We’ve had a glimpse of which way Leeds City Council might lean – the Plans Panel officer overseeing this application has concluded that there are no convincing and reasonable planning grounds to refuse the proposal. “Sorry, what?” I hear you say. Indeed.

This recommendation for approval comes in spite of public recognition that the demolition will:

  • Break up a close knit community of low income pensioners, families, young couples, and individuals who all rely on each other for companionship and daily assistance;
  • Destroy architectural and community heritage – one of the largest Airey estates in the country and still housing many ex-miners and their families;
  • Not contribute any increase in housing stock in the Oulton, Rothwell and Woodlesford area, contravening the National Planning Policy Framework;
  • Reduce the number of affordable rentals in Oulton, Rothwell and Woodlesford – an area where ONE family might have to wait over SEVENTY WEEKS in emergency accommodation for a council house to become available;
  • Add a significant carbon footprint to the area with the years-long construction process and the nature of vehicles that typically accompany inhabitants of executive housing;
  • Legitimise a culture of “managed decline” whereby landlords undertake bare minimum maintenance while accumulating rents until they decide an asset is not profitable enough.

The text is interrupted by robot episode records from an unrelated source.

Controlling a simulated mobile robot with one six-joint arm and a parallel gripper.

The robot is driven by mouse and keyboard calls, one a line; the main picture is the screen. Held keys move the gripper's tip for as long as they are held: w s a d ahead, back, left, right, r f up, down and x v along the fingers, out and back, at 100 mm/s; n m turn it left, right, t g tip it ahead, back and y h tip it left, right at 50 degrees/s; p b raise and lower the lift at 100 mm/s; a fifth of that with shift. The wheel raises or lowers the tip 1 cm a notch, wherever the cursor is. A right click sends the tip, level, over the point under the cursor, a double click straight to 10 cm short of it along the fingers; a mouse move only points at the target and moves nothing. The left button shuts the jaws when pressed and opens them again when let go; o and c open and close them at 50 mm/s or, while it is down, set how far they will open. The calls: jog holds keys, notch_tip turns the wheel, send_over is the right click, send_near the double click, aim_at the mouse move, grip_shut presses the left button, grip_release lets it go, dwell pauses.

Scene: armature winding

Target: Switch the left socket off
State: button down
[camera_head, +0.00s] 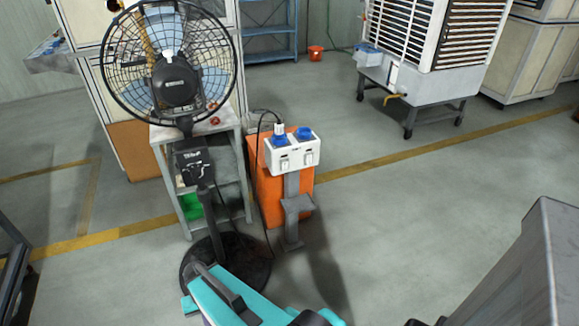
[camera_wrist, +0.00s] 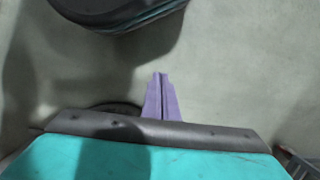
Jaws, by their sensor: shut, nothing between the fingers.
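A white double socket box (camera_head: 292,155) stands on a grey post (camera_head: 291,205) near the middle of the head view. Its left socket (camera_head: 280,141) is blue with a plug (camera_head: 279,129) and a black cord in it. Its right socket (camera_head: 304,133) is blue and empty. A small switch sits on the front below each socket; the left switch (camera_head: 284,165) is too small to tell its position. My gripper (camera_wrist: 161,78) shows in the wrist view with its purple fingers together and empty, over bare floor. The socket box is not in the wrist view.
A black pedestal fan (camera_head: 176,80) stands left of the socket box, its round base (camera_head: 224,262) near my arm. An orange box (camera_head: 262,185) is behind the post. A white air cooler (camera_head: 430,40) stands at the back right. The floor right of the post is clear.

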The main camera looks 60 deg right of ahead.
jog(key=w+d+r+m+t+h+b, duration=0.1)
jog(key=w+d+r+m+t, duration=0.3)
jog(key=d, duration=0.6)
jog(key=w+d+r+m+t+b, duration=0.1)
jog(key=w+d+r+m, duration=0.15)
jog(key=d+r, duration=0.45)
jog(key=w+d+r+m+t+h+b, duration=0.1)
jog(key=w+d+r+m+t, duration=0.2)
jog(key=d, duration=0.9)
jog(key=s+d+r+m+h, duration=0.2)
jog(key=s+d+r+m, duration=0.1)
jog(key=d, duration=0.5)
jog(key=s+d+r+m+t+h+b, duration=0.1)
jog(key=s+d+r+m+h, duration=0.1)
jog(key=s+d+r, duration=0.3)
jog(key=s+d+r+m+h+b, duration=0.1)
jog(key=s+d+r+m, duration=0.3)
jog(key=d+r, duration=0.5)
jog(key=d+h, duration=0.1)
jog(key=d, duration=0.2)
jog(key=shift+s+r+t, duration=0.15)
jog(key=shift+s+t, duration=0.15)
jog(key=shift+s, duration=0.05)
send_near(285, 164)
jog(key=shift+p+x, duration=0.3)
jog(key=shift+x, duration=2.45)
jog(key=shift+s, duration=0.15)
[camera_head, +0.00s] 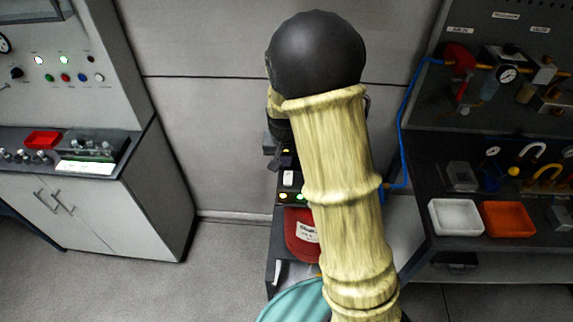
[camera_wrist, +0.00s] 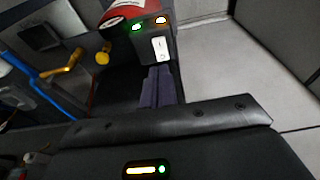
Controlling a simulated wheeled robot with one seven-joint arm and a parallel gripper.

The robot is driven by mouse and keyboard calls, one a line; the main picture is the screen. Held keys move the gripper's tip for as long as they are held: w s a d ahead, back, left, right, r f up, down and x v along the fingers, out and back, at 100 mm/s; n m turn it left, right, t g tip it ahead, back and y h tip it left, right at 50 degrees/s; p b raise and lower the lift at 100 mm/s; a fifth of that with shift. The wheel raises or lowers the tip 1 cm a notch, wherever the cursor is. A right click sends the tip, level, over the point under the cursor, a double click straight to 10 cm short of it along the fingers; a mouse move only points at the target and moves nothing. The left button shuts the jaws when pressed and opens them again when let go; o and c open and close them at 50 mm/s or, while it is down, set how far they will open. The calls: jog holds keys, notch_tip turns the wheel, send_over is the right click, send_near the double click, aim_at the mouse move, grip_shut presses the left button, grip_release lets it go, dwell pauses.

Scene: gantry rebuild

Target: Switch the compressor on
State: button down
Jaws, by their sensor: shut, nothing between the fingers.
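The compressor, with a red tank (camera_head: 302,236) bearing a white label, stands in the middle of the head view, partly hidden behind my arm. A white rocker switch (camera_head: 289,178) is on its dark control box; the switch also shows in the wrist view (camera_wrist: 160,48). A green lamp (camera_wrist: 137,27) and an orange lamp (camera_wrist: 161,20) beside it both look lit. My gripper (camera_wrist: 160,72) is shut and empty, its fingertips close to the near end of the switch. I cannot tell whether they touch it. In the head view my gripper is mostly hidden by my arm.
A blue hose (camera_head: 402,130) runs up to a wall board at right. White (camera_head: 455,217) and orange (camera_head: 508,219) trays sit on the right bench. A grey cabinet (camera_head: 110,205) with a control panel stands at left. The floor between cabinet and compressor is clear.

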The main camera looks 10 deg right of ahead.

These objections are not only from the mouths of the residents who potentially face homelessness in a number of months; they have come in the form of 64 third party objections and 2,200 petition signatures.

And these aren’t just any “third parties”.

Pemberstone’s planning application has been objected to by: Conservative MP Alec Shelbrooke, the local Labour Party, the local Lib Dem Party, the Oulton Society, the National Union of Mineworkers, Leeds Civic Trust, Oulton Health Centre, the Twentieth Century Society, Hands Off Our Homes, the Prefbab Museum, the Outer South Community Committee, scores of individuals and more than 2,200 petitioners – AND IT STILL GETS RECOMMENDED FOR APPROVAL?

As we’ve written elsewhere, there is a worrying culture of “Pavements Over People” in council decision-making around housing developments (i.e. planning law cares about width of pavement and height of houses etc much more than the people). But this does not mean councillors have to agree with this status quo – especially when precedent has emerged elsewhere of a different way forward (see Foxhill in Bath).

Pemberstone have of course been attempting to rebut all objections with carefully-timed reports*. One of their latest is a “Travel Plan”, which suggests new inhabitants of these executive houses can abandon their gas-guzzling vehicles by taking advantage of apparently excellent public transport links. These include a bus service in the estate, bus links in walking distance on Wakefield Road and walkable supermarkets.

Excuse me while I choke on my tea.

Paragon Highways, authors of the travel plan, have obviously never actually visited Wordsworth Drive and Sugar Hill Close before. And certainly not by the 446 bus. If they had, they might have a better idea of the reality: unreliable buses that fail to turn up on time (if at all); timetables that mean working people have to leave an hour’s commute for somewhere only 20 minutes away by car; expensive daily fares; weekly passes not available on buses but in city centres miles away; and an unsafe crossing to reach the bus stop.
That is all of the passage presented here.